# Stated goal
Drop all images and give the records again exactly.

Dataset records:
════════════════════

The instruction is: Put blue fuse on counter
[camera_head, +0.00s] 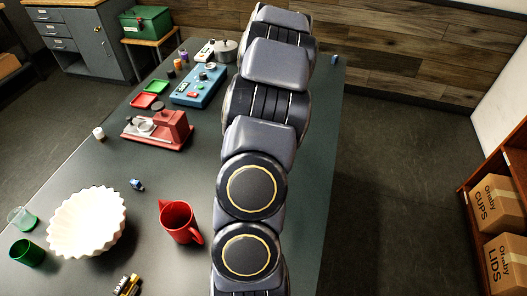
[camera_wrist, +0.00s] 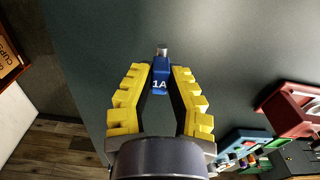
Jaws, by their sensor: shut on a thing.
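In the wrist view a blue fuse (camera_wrist: 160,76) marked "1A", with a metal end cap, sits between the tips of the yellow fingers of my gripper (camera_wrist: 160,82). My gripper is shut on it. The grey counter (camera_wrist: 220,45) lies beyond the fuse; I cannot tell whether the fuse touches it. In the head view my arm hides the gripper and the held fuse. The counter (camera_head: 175,170) spreads left of my arm in that view. A small blue piece with a pale end (camera_head: 137,184) lies on it, apart from my arm.
On the counter stand a red machine (camera_head: 160,130), a blue device (camera_head: 198,85), a red jug (camera_head: 179,222), a white fluted bowl (camera_head: 88,222) and a green cup (camera_head: 27,252). A small blue object (camera_head: 334,59) is at the far right edge. Boxes (camera_head: 495,203) stand on a shelf at right.

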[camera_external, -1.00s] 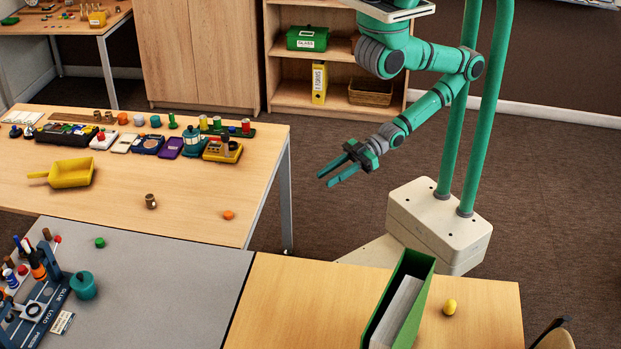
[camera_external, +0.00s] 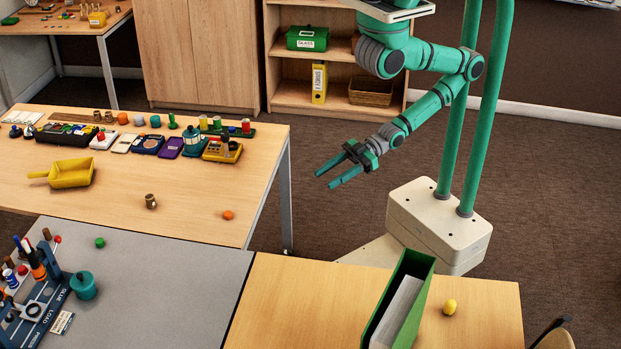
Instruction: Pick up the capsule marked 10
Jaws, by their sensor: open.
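No marking 10 is legible on any object, so I cannot tell which one is the capsule. Small rounded pieces stand along the back of the wooden table (camera_external: 110,210), among them an orange one (camera_external: 122,118) and a blue one (camera_external: 155,121). A brown piece (camera_external: 151,201) and a flat orange piece (camera_external: 228,215) are nearer its front. A yellow egg-shaped piece (camera_external: 449,307) lies on the front right table. My gripper (camera_external: 323,181) is open and empty, over the floor to the right of the wooden table, apart from all these pieces.
A yellow scoop (camera_external: 72,173) lies on the wooden table before a row of small trays. A grey table (camera_external: 165,290) holds a tool rack (camera_external: 40,290) and a teal pot (camera_external: 83,286). A green file box (camera_external: 415,265) stands on the front right table. Shelves are behind.

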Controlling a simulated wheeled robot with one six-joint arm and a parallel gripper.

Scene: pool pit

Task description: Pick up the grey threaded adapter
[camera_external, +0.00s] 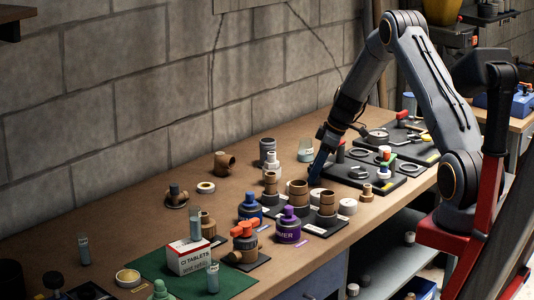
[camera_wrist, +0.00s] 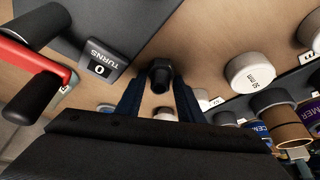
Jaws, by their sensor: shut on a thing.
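My gripper (camera_external: 317,168) reaches down to the bench at the left edge of the black board, with its blue fingers close to the bench top. In the wrist view, the two blue fingers of my gripper (camera_wrist: 159,88) stand on either side of a small dark grey piece with a faceted end, the grey threaded adapter (camera_wrist: 160,70), and are shut on it. I cannot make out its thread. In the external view the adapter is hidden by the fingers or too small to tell.
A black board (camera_external: 366,172) with rings and valves lies right of the gripper. A white 50 mm cap (camera_wrist: 250,70) and a red-handled valve (camera_wrist: 35,60) flank the gripper.

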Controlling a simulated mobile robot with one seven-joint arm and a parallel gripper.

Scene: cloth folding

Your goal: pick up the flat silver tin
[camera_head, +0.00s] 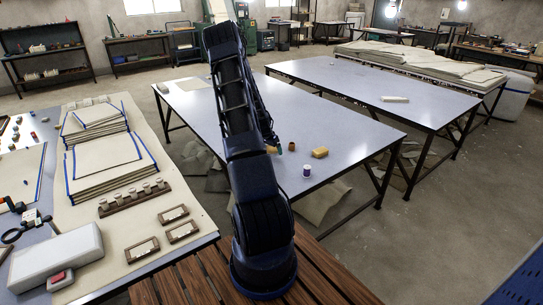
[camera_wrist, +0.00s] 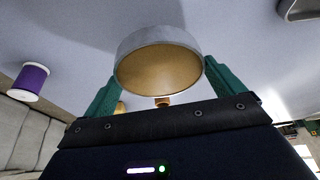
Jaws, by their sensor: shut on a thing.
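The flat silver tin (camera_wrist: 160,60) is round, with a silver rim and a gold-coloured face, and shows in the wrist view between my two green fingers. My gripper (camera_wrist: 160,78) is shut on it, one finger at each side. I cannot tell from this view how far the tin is from the table. In the head view my gripper (camera_head: 273,149) is over the near middle table, mostly behind my arm, and the tin is hidden there.
A purple thread spool (camera_head: 307,171), a yellow block (camera_head: 320,152) and a small brown piece (camera_head: 291,146) are near my gripper on the blue-grey table (camera_head: 345,125). The spool also shows in the wrist view (camera_wrist: 30,82). A grey object (camera_wrist: 300,9) is partly cut off there.

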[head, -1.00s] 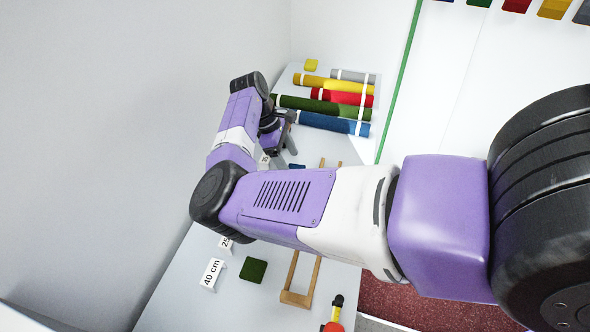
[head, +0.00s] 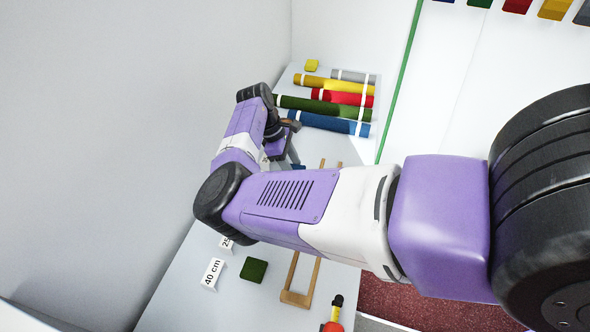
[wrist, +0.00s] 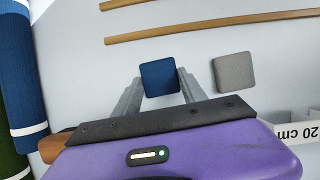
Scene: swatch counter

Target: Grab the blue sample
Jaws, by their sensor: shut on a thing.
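The blue sample (wrist: 159,77) is a small dark blue square in the wrist view. It sits between the two fingers of my gripper (wrist: 160,88), which is shut on it. In the head view only a sliver of the blue sample (head: 299,167) shows beside my gripper (head: 292,158), and my arm hides much of that area. I cannot tell whether the sample is touching the counter or lifted.
A grey sample (wrist: 234,72) lies right of the blue one, near a 20 cm sign (wrist: 295,134). A wooden frame (head: 291,298), green sample (head: 254,270) and 40 cm sign (head: 212,274) are on the counter (head: 175,290). Fabric rolls (head: 328,124) lie at the back.

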════════════════════

# Complete response
The instruction is: Put blue fuse on counter
[camera_head, +0.00s] 
[camera_wrist, +0.00s] 
Jaws, by their sensor: shut on a thing.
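In the wrist view a blue fuse (camera_wrist: 160,76) marked "1A", with a metal end cap, sits between the tips of the yellow fingers of my gripper (camera_wrist: 160,82). My gripper is shut on it. The grey counter (camera_wrist: 220,45) lies beyond the fuse; I cannot tell whether the fuse touches it. In the head view my arm hides the gripper and the held fuse. The counter (camera_head: 175,170) spreads left of my arm in that view. A small blue piece with a pale end (camera_head: 137,184) lies on it, apart from my arm.
On the counter stand a red machine (camera_head: 160,130), a blue device (camera_head: 198,85), a red jug (camera_head: 179,222), a white fluted bowl (camera_head: 88,222) and a green cup (camera_head: 27,252). A small blue object (camera_head: 334,59) is at the far right edge. Boxes (camera_head: 495,203) stand on a shelf at right.

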[camera_external, -1.00s] 
[camera_external, +0.00s] 
Instruction: Pick up the capsule marked 10
Jaws, by their sensor: open.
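No marking 10 is legible on any object, so I cannot tell which one is the capsule. Small rounded pieces stand along the back of the wooden table (camera_external: 110,210), among them an orange one (camera_external: 122,118) and a blue one (camera_external: 155,121). A brown piece (camera_external: 151,201) and a flat orange piece (camera_external: 228,215) are nearer its front. A yellow egg-shaped piece (camera_external: 449,307) lies on the front right table. My gripper (camera_external: 323,181) is open and empty, over the floor to the right of the wooden table, apart from all these pieces.
A yellow scoop (camera_external: 72,173) lies on the wooden table before a row of small trays. A grey table (camera_external: 165,290) holds a tool rack (camera_external: 40,290) and a teal pot (camera_external: 83,286). A green file box (camera_external: 415,265) stands on the front right table. Shelves are behind.

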Controlling a simulated wheeled robot with one six-joint arm and a parallel gripper.

Scene: pool pit

Task description: Pick up the grey threaded adapter
[camera_external, +0.00s] 
[camera_wrist, +0.00s] 
Jaws, by their sensor: shut on a thing.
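My gripper (camera_external: 317,168) reaches down to the bench at the left edge of the black board, with its blue fingers close to the bench top. In the wrist view, the two blue fingers of my gripper (camera_wrist: 159,88) stand on either side of a small dark grey piece with a faceted end, the grey threaded adapter (camera_wrist: 160,70), and are shut on it. I cannot make out its thread. In the external view the adapter is hidden by the fingers or too small to tell.
A black board (camera_external: 366,172) with rings and valves lies right of the gripper. A white 50 mm cap (camera_wrist: 250,70) and a red-handled valve (camera_wrist: 35,60) flank the gripper.

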Controlling a simulated mobile robot with one seven-joint arm and a parallel gripper.

Scene: cloth folding

Your goal: pick up the flat silver tin
[camera_head, +0.00s] 
[camera_wrist, +0.00s] 
Jaws, by their sensor: shut on a thing.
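The flat silver tin (camera_wrist: 160,60) is round, with a silver rim and a gold-coloured face, and shows in the wrist view between my two green fingers. My gripper (camera_wrist: 160,78) is shut on it, one finger at each side. I cannot tell from this view how far the tin is from the table. In the head view my gripper (camera_head: 273,149) is over the near middle table, mostly behind my arm, and the tin is hidden there.
A purple thread spool (camera_head: 307,171), a yellow block (camera_head: 320,152) and a small brown piece (camera_head: 291,146) are near my gripper on the blue-grey table (camera_head: 345,125). The spool also shows in the wrist view (camera_wrist: 30,82). A grey object (camera_wrist: 300,9) is partly cut off there.

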[head, -1.00s] 
[head, +0.00s] 
[wrist, +0.00s] 
Scene: swatch counter

Target: Grab the blue sample
Jaws, by their sensor: shut on a thing.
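The blue sample (wrist: 159,77) is a small dark blue square in the wrist view. It sits between the two fingers of my gripper (wrist: 160,88), which is shut on it. In the head view only a sliver of the blue sample (head: 299,167) shows beside my gripper (head: 292,158), and my arm hides much of that area. I cannot tell whether the sample is touching the counter or lifted.
A grey sample (wrist: 234,72) lies right of the blue one, near a 20 cm sign (wrist: 295,134). A wooden frame (head: 291,298), green sample (head: 254,270) and 40 cm sign (head: 212,274) are on the counter (head: 175,290). Fabric rolls (head: 328,124) lie at the back.

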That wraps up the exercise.